题目链接 : https://leetcode-cn.com/problems/search-a-2d-matrix/
题目描述:
编写一个高效的算法来判断 m x n 矩阵中,是否存在一个目标值。该矩阵具有如下特性:
- 每行中的整数从左到右按升序排列。
- 每行的第一个整数大于前一行的最后一个整数。
示例:
示例 1:
输入:
matrix = [
[1, 3, 5, 7],
[10, 11, 16, 20],
[23, 30, 34, 50]
]
target = 3
输出: true
示例 2:
输入:
matrix = [
[1, 3, 5, 7],
[10, 11, 16, 20],
[23, 30, 34, 50]
]
target = 13
输出: false
思路:
一句话解释: 二维数组转一维,用二分法
详细解释,
二维变成一维,就是按照二维数组顺序,依次变成一维数列,所以有如果一个数在一维坐标位置是loc,那么它在二维坐标就是[loc/col][loc%col]

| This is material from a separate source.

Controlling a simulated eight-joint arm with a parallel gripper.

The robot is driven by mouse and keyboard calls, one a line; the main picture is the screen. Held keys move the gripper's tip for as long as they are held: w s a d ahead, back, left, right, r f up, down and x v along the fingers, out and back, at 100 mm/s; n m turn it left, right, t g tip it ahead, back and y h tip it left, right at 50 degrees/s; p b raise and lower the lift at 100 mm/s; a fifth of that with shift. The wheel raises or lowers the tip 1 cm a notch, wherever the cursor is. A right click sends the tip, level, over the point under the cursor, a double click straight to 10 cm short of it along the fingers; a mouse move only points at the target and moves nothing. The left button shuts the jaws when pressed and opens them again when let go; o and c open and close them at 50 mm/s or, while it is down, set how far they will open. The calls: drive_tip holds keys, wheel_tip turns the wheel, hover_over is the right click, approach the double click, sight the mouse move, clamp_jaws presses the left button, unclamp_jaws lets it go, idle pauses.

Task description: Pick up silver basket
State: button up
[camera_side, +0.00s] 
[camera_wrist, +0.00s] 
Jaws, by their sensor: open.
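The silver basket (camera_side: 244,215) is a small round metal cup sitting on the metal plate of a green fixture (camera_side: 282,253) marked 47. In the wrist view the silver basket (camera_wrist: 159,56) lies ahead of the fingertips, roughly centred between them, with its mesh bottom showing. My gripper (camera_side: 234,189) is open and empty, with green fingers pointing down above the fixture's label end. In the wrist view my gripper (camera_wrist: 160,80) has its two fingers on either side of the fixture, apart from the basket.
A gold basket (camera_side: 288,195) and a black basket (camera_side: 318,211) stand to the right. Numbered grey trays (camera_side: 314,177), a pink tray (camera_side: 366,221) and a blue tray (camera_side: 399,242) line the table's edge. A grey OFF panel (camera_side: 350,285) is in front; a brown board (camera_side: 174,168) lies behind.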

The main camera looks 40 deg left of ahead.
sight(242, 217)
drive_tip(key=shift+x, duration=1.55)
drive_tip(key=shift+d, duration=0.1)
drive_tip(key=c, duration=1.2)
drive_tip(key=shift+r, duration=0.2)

时间复杂度: (O(log(mn)) = O(log(m) + log(n)))
代码:
class Solution:
def searchMatrix(self, matrix: List[List[int]], target: int) -> bool:
if not matrix: return False
row = len(matrix)
col = len(matrix[0])
left = 0
right = row * col
while left < right:
mid = left + (right - left) // 2
if matrix[mid // col][mid % col] < target:
left = mid + 1
else:
right = mid
#print(left,right)
return left < row * col and matrix[left // col][left % col] == target
java
class Solution {
public boolean searchMatrix(int[][] matrix, int target) {
if (matrix == null || matrix.length == 0) return false;
int row = matrix.length;
int col = matrix[0].length;
int left = 0;
int right = row * col;
while (left < right) {
int mid = left + (right - left) / 2;
if (matrix[mid / col][mid % col] < target) left = mid + 1;
else right = mid;
}
return (left < row * col && matrix[left / col][left % col] == target);
}
}